Lancées en 2007, les obligations vertes ou « green bonds » sont en plein développement ces trois dernières années.
Au niveau mondial, les volumes annuels d’obligations vertes émis sont passés de 1,8 milliard de dollars en 2011 à 13 milliards en 2013 et 48 milliards en 2015. Ils devraient atteindre 100 milliards de dollars en 2016, selon le Crédit Agricole.
Les obligations vertes représentent malgré tout encore moins de 0,1% du marché obligataire mondial, qui pèse environ 100.000 milliards de dollars. En 2015, 38% des obligations vertes ont été émises par le secteur public, 15% par les collectivités locales, 28% par les entreprises et 19% par les banques commerciales.
En 2015, la France était le deuxième pays émetteur d’obligations vertes au monde, après les Etats-Unis. Mais au cours des sept premiers mois de 2016, les émissions d’obligations vertes ont explosé en Chine, pour atteindre environ 18 milliards de dollars, soit près de 40% du total mondial sur cette période.
Qu’est-ce qu’une obligation verte?
A l’instar des obligations standards, les obligations vertes sont un titre de dette émis par une entité pour emprunter des fonds sur le marché. Après leur émission, les obligations sont généralement cotées sur les marchés financiers, ce qui permet aux investisseurs de les acheter et de les vendre avant leur échéance, de façon flexible, contrairement à un crédit classique.

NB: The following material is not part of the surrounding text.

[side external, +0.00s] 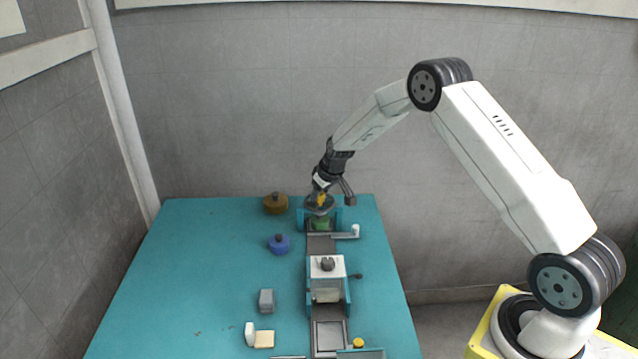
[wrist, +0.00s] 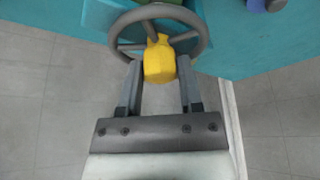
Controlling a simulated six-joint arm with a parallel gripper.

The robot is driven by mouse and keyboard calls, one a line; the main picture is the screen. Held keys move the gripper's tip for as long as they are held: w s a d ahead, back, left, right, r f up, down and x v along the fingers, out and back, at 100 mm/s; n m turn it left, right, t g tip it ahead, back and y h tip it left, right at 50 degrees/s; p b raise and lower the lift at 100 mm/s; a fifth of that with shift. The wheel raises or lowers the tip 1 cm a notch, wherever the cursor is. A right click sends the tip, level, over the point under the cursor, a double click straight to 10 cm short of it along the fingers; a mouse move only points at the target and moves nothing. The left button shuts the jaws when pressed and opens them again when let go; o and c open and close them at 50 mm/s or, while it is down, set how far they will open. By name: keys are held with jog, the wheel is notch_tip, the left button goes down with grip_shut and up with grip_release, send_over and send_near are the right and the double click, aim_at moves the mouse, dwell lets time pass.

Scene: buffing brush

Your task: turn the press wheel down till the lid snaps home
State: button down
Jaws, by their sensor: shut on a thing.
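The grey spoked press wheel (side external: 312,207) is on the press at the far end of the table. It also fills the top of the wrist view (wrist: 202,38), its rim and spokes plainly seen. A yellow knob (wrist: 158,60) stands at the wheel's near rim. My gripper (wrist: 158,75) is shut on this knob, with one finger on each side. In the side external view my gripper (side external: 321,190) reaches down to the wheel from above. A green thing (side external: 320,224) sits under the wheel in the press frame. I cannot make out the lid or how it sits.
A track (side external: 321,245) runs from the press towards the near edge, through a white-topped station (side external: 327,283). Left of it are a brown lidded pot (side external: 276,204), a blue pot (side external: 279,245), a grey block (side external: 266,301) and a cream block (side external: 264,340). The table's left side is clear.

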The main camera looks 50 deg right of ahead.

L’emprunteur s’engage à rembourser chaque obligation après un temps donné à un taux d’intérêt prédéfini.
Les obligations vertes présentent deux particularités par rapport aux obligations traditionnelles. Premièrement, elles s’accompagnent d’un reporting régulier sur les impacts environnementaux et sociaux des fonds utilisés. Deuxièmement, elles ne financent que des projets « verts » pour la transition énergétique et écologique, notamment des infrastructures. On citera pêle-mêle : les énergies renouvelables (éolien, photovoltaïque, méthanisation, barrages…), les usines de recyclage, les stations d’épuration, la rénovation énergétique des bâtiments existants et les bâtiments à faible consommation énergétique, les transports en commun…
S’assurer que les projets sont réellement verts!

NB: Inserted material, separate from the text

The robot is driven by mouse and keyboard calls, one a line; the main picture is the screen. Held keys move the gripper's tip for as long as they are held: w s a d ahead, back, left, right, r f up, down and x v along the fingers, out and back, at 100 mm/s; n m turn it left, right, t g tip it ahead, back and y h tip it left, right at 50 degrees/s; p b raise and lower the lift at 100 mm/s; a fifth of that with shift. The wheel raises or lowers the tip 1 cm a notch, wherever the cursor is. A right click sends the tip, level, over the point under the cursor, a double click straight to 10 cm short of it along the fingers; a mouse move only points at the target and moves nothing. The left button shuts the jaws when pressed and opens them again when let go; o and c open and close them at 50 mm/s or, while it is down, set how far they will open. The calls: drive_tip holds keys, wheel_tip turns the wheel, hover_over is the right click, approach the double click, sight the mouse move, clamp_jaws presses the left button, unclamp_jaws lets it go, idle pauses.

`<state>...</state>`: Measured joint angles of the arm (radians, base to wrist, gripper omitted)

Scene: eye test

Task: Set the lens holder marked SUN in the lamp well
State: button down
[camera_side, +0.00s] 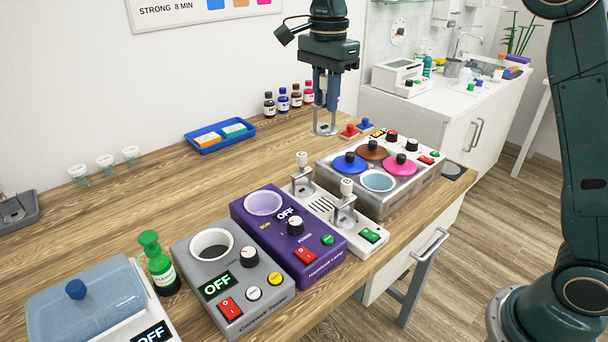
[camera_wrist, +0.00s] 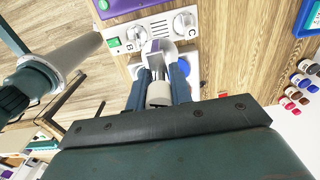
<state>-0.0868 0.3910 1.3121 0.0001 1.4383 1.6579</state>
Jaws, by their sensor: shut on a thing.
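My gripper (camera_side: 326,100) is shut on a lens holder (camera_side: 325,128), a grey metal bracket with a pale handle. It hangs upright, low over the back of the table. The wrist view shows the holder (camera_wrist: 158,94) between the fingers (camera_wrist: 158,80); no marking on it can be read. Two similar lens holders, one at the back (camera_side: 302,178) and one at the front (camera_side: 345,212), stand on a white stand (camera_side: 320,206). The purple lamp (camera_side: 322,262) is left of the stand, nearer the camera. Its round lamp well (camera_side: 263,203) looks empty; its display reads OFF.
A silver unit (camera_side: 405,193) with coloured lids stands right of the stand. A grey tester (camera_side: 262,296) is left of the lamp. Small bottles (camera_side: 283,100) and a blue tray (camera_side: 219,136) are at the wall. The table between tray and lamp is clear.

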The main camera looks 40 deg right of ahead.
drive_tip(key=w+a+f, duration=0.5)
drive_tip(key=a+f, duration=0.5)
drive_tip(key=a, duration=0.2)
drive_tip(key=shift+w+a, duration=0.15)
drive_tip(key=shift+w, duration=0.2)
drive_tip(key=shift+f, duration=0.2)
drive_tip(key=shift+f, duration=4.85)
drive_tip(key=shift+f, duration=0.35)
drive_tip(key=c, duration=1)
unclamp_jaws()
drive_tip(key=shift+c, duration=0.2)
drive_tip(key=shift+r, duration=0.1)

Comment s’assurer qu’un projet est « vert »? Le Ministère de l’Environnement rappelle que si les obligations vertes sont définies dans leur principe, « aucun standard précis ne caractérise la dimension environnementale des projets financés ». Globalement, cela signifie que c’est l’entité qui émet l’obligation qui définit ce qui est vert, sans référence à une norme juridique établie. Ainsi, les obligations vertes pourraient financer des grands barrages, des centrales nucléaires, des incinérateurs… Des projets parfois qualifiés de « vert », mais qui demeurent controversés. Le WWF s’alarme de cette situation qui peut présenter un « risque réel de greenwashing ». Une situation qui pourrait porter préjudice au développement des obligations vertes. Dans son rapport Les obligations vertes doivent tenir leur promesses de juin 2016, le WWF plaide pour l’élaboration de « normes fiables, crédibles, suffisamment précises et largement acceptées ». « Seule une obligation pour laquelle l’émetteur peut démontrer des bénéfices environnementaux tangibles et mesurables, certifiée par un organisme indépendant selon les normes largement acceptées, devrait être considérée comme une obligation verte », prévient l’ONG de défense de la nature.

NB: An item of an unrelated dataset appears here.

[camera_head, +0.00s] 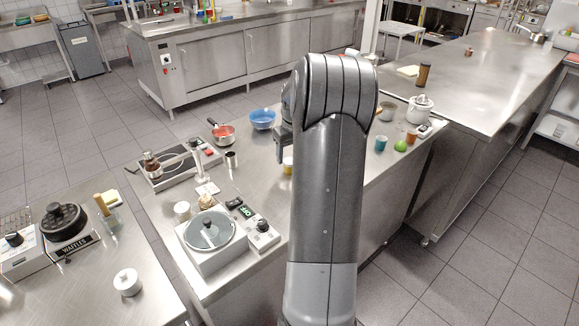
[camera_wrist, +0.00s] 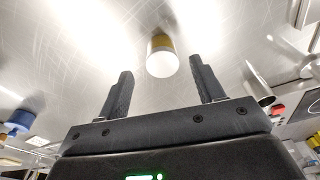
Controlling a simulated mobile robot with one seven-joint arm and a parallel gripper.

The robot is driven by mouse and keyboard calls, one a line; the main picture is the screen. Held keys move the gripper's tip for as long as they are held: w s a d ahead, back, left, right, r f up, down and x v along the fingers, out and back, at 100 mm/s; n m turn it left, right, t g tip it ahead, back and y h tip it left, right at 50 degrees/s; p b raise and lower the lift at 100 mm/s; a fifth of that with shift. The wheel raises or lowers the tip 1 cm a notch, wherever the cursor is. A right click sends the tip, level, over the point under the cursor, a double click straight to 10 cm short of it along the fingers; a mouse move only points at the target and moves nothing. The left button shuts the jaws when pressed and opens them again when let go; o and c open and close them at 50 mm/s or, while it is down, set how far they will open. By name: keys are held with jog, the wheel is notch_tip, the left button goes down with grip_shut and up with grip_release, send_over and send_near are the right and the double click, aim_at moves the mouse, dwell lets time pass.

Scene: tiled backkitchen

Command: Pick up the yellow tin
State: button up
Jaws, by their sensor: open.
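The yellow tin (camera_head: 288,168) stands on the steel counter in the head view, partly hidden behind my arm. In the wrist view the tin (camera_wrist: 161,58) shows a pale, whitish end and a yellow side. It lies ahead of my gripper (camera_wrist: 162,75), near the middle of the gap between the two dark fingers. The fingers are apart, with nothing held between them. In the head view my gripper (camera_head: 281,147) is mostly hidden by my arm, just above and beside the tin.
A blue bowl (camera_head: 262,119) and a red pan (camera_head: 222,134) stand behind and left of the tin. A metal cup (camera_head: 231,160) stands to its left. Right of my arm are a teal cup (camera_head: 381,143), a green item (camera_head: 400,146) and a white pot (camera_head: 419,109). Counter around the tin looks clear.

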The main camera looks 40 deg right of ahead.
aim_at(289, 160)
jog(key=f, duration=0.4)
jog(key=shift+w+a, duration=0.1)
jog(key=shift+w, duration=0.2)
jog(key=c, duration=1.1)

Des travaux sont en cours à plusieurs niveaux pour définir des standards. Il existe pour le moment des règles tacites, à l’instar des Green Bond Principles (GBP), édictés par l’Association internationale des marchés de capitaux (ICMA).Il s’agit notamment de « définir au préalable les activités potentiellement éligibles aux fonds levés par les obligations vertes, mettre en place un dispositif de contrôle surveillant de manière indépendante le caractère écologique de l’émission, ou avoir un reporting annuel public permettant de suivre l’avancement des projets », énumère le rapport Les obligations vertes au service de la transition énergétique et écologique publié par le Ministère de l’Environnement en septembre 2016. De son côté, la Climate Bonds Initiative a entrepris un long travail pour définir, pour chaque secteur d’activité, les pratiques éligibles aux obligations vertes.
Par ailleurs, la France a instauré un label national début 2016 pour valoriser les fonds d’investissement qui financent l’économie verte. Baptisé « Transition énergétique et écologique pour le climat » (TEEC), il labellise pour le moment 7 fonds pour un montant total de 816 millions d’euros (223 millions d’euros sont en cours de labellisation). La France souhaite ainsi définir un standard reconnu à l’international.
Des obligations vertes souveraines
La France va devenir « le premier pays à émettre un emprunt d’Etat vert », se félicite Ségolène Royal, ministre de l’environnement. Les obligations vertes proposées par l’Etat s’inscriront dans le programme de financement de l’Etat pour 2017. Elles devraient s’élever à 9 milliards d’euros sur trois ans et seront émises par l’Agence France Trésor, comme pour les autres obligations souveraines françaises. Elles permettront notamment de financer les investissements verts du 3ème programme d’investissements d’avenir (environ 6 milliards d’euros), programme qui sera inscrit dans le projet de loi de finances pour 2017 présenté cet automne.
Avec ces obligations vertes, Michel Sapin, Ministre de l’Économie et des Finances, veut faire de Paris « l’une des places financières de référence dans le soutien à la transition énergétique ». Un groupe de travail interministériel sera créé pour définir les modalités d’émission de ces obligations portant notamment sur la nature des projets financés et la traçabilité des fonds.